Dataset excerpts:
--- BEGIN ---
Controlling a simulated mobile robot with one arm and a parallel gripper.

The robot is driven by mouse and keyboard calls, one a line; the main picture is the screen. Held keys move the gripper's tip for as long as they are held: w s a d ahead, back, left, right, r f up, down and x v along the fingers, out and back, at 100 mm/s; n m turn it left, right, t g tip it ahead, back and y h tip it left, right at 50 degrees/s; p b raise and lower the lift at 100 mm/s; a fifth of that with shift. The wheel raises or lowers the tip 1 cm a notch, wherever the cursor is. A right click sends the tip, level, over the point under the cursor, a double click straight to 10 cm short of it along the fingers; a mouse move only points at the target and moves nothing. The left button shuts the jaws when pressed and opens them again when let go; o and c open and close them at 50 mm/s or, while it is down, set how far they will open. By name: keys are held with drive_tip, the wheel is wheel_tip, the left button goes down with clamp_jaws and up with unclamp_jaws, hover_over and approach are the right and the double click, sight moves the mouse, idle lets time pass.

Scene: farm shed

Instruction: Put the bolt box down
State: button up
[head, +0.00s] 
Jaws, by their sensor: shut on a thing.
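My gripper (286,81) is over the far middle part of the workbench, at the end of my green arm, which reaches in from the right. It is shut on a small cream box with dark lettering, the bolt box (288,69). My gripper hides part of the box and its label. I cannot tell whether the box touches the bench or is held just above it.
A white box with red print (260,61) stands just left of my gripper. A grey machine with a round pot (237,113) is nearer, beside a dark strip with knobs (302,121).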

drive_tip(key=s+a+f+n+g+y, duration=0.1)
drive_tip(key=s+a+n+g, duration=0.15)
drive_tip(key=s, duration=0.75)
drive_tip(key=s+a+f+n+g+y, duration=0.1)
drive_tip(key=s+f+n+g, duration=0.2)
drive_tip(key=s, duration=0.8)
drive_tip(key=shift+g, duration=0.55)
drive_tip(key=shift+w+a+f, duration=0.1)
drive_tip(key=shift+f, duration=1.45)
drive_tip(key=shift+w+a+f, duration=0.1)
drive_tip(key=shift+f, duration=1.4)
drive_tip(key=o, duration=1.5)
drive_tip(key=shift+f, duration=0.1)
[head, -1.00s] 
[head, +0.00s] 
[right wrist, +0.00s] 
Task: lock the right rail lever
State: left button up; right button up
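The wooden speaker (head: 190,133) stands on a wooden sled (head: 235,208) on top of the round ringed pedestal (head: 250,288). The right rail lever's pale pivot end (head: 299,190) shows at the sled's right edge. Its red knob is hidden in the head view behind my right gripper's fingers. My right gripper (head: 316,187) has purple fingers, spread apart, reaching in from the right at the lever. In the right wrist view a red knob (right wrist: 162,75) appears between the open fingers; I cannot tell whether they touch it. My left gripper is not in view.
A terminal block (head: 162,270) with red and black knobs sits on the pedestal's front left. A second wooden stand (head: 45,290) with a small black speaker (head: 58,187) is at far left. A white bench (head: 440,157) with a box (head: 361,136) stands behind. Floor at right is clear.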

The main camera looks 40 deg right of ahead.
--- END ---
Task to carry out:
Repeat the data exactly. Leave nothing out.

Correct result:
Controlling a simulated mobile robot with one arm and a parallel gripper.

The robot is driven by mouse and keyboard calls, one a line; the main picture is the screen. Held keys move the gripper's tip for as long as they are held: w s a d ahead, back, left, right, r f up, down and x v along the fingers, out and back, at 100 mm/s; n m turn it left, right, t g tip it ahead, back and y h tip it left, right at 50 degrees/s; p b raise and lower the lift at 100 mm/s; a fifth of that with shift. The wheel raises or lowers the tip 1 cm a notch, wherever the cursor is. A right click sends the tip, level, over the point under the cursor, a double click straight to 10 cm short of it along the fingers; a mouse move only points at the target and moves nothing. The left button shuts the jaws when pressed and opens them again when let go; o and c open and close them at 50 mm/s or, while it is down, set how far they will open. By name: keys are held with drive_tip, the wheel is wheel_tip, the left button goes down with clamp_jaws and up with unclamp_jaws, hover_over and approach are the right and the double click, sight moves the mouse, idle lets time pass.

Scene: farm shed

Instruction: Put the bolt box down
State: button up
[head, +0.00s] 
Jaws, by their sensor: shut on a thing.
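My gripper (286,81) is over the far middle part of the workbench, at the end of my green arm, which reaches in from the right. It is shut on a small cream box with dark lettering, the bolt box (288,69). My gripper hides part of the box and its label. I cannot tell whether the box touches the bench or is held just above it.
A white box with red print (260,61) stands just left of my gripper. A grey machine with a round pot (237,113) is nearer, beside a dark strip with knobs (302,121).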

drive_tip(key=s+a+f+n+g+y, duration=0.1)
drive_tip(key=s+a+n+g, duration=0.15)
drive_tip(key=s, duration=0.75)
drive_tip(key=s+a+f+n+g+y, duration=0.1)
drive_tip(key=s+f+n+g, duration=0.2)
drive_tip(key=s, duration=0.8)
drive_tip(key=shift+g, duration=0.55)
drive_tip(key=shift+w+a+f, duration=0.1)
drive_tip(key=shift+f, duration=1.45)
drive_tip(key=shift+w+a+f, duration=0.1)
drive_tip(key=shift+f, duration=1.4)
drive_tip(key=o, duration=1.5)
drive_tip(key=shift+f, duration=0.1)
[head, -1.00s] 
[head, +0.00s] 
[right wrist, +0.00s] 
Task: lock the right rail lever
State: left button up; right button up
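The wooden speaker (head: 190,133) stands on a wooden sled (head: 235,208) on top of the round ringed pedestal (head: 250,288). The right rail lever's pale pivot end (head: 299,190) shows at the sled's right edge. Its red knob is hidden in the head view behind my right gripper's fingers. My right gripper (head: 316,187) has purple fingers, spread apart, reaching in from the right at the lever. In the right wrist view a red knob (right wrist: 162,75) appears between the open fingers; I cannot tell whether they touch it. My left gripper is not in view.
A terminal block (head: 162,270) with red and black knobs sits on the pedestal's front left. A second wooden stand (head: 45,290) with a small black speaker (head: 58,187) is at far left. A white bench (head: 440,157) with a box (head: 361,136) stands behind. Floor at right is clear.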

The main camera looks 40 deg right of ahead.

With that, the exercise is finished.